Le nom d’Alep résonne en nous avec ses frissons d’effroi, ses images de tristesse et de dévastation. La ville a trop souvent été l’objet de tristes unes de papier, de chroniques désemparées et le Monde apaisé n’a pas toujours su la regarder en face et la prendre à bras le corps. Alep a été fuie par les regards, incapables de soutenir l’horreur, Alep a été fuie par une partie de son peuple. Alep n’a été que cris puis silence, silence puis cris.
Au fracas de la déflagration qui a ébranlé les fenêtres de ma chambre, j’ai cessé d’écrire. Saisi, attendant une seconde explosion, j’ai quitté ma table.
Niroz Malek vit au cœur de cette ville, au milieu des décombres et des fantômes. Il est de ceux qui sont restés et il a fait le choix d’être la voix d’une ville mise à sac. Il est le promeneur d’Alep, celui qui, comme un poète désenchanté, prend la plume pour insuffler âmes et vies à une ville qui n’existe plus aux yeux des autres qu’à travers ce qu’on lui a pris dans la fureur et la sauvagerie.
Quoi de mieux que l’écriture fragmentaire pour mieux saisir toute la sensibilité d’un peuple témoin de l’éclatement de sa ville? Quoi de plus fort que l’écriture par bribes pour mieux raconter ce(ux) qui reste(nt)? Les éditions du Serpent à plumes ont fait ici un très beau choix éditorial: celui de donner la parole à un témoin immédiat du conflit, citoyen de cette capitale de la douleur.

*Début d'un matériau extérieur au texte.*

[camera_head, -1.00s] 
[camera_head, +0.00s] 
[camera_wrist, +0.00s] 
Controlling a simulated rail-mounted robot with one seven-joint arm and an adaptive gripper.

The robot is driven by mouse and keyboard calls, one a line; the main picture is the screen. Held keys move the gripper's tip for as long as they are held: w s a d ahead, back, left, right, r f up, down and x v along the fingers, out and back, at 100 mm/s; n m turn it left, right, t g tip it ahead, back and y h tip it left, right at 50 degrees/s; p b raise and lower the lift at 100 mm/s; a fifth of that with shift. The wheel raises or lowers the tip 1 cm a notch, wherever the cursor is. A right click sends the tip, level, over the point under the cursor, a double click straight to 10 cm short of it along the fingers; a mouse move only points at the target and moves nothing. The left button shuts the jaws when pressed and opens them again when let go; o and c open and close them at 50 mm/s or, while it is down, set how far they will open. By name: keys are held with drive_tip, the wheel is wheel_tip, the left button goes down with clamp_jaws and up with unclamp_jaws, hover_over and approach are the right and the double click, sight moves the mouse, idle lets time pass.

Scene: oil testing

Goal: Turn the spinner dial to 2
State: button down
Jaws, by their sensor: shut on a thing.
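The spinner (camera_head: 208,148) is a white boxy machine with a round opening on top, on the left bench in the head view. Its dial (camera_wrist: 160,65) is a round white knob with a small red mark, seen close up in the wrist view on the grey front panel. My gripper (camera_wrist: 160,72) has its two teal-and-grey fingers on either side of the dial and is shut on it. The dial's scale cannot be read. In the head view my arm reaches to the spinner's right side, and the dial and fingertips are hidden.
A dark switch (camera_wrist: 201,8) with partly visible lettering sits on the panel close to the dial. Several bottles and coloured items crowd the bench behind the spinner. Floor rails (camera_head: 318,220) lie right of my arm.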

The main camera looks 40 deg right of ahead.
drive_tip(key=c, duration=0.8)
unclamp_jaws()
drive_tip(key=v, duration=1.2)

– Tu sais que derrière moi, dans ce bureau, ce ne sont pas des livres, des bibelots et des photographies que je laisserais, mais mon âme.
– Le corps pourrait-il survivre sans âme ? ai-je poursuivi. C’est pour cela que je ne partirai pas de chez moi, car il n’y a pas de valise assez grande pour contenir mon âme.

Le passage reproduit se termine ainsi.